_Aim of the task_
Copy the lines of the data below exactly, starting at the first and stopping after the line that contains "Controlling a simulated"; include no pictures.

_Information shown_
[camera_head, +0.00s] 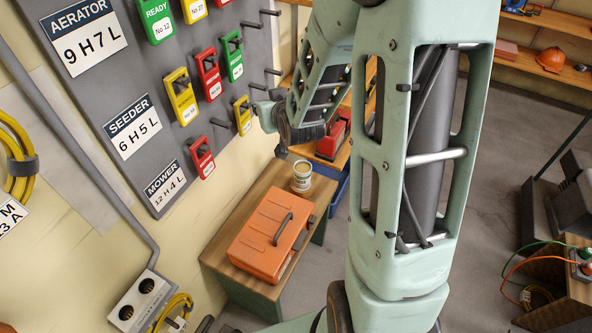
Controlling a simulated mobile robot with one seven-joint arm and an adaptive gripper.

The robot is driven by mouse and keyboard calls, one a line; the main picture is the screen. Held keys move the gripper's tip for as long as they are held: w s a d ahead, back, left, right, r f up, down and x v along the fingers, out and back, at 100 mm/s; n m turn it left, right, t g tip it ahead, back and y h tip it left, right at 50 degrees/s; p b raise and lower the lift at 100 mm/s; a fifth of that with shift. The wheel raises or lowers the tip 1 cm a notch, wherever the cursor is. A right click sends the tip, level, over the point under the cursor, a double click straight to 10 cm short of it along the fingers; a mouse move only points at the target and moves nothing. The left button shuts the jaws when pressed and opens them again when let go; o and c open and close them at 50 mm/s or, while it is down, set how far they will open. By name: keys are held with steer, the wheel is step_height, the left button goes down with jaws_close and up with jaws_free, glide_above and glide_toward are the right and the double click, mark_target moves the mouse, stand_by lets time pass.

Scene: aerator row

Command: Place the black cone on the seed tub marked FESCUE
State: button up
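I see no black cone and no seed tub with a readable FESCUE mark in this view. My gripper (268,116) is at the end of my arm, close in front of the grey tag board (150,75). It is beside a yellow tag (242,115) on the board's right side; I cannot tell whether it touches it. The fingers are small and partly hidden, so their opening and any hold are unclear.
An orange toolbox (262,240) and a small tin (302,176) stand on a wooden bench (215,258) below the board. Pegs (270,12) stick out from the board, some with tags. A red case (333,138) lies behind my gripper. Floor (490,150) shows at right.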

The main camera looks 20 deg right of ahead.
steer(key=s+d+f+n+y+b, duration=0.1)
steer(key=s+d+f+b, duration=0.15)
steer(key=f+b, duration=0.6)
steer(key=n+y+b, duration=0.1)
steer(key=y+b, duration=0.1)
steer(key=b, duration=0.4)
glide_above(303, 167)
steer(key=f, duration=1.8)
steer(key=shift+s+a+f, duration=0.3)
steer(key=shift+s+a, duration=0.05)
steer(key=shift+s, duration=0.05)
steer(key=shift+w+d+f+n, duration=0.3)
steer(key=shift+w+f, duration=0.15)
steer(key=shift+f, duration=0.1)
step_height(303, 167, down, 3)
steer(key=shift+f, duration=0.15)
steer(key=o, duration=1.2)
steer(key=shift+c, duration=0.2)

_Exercise response_
[camera_head, +0.00s] 
Controlling a simulated mobile robot with one seven-joint arm and an adaptive gripper.

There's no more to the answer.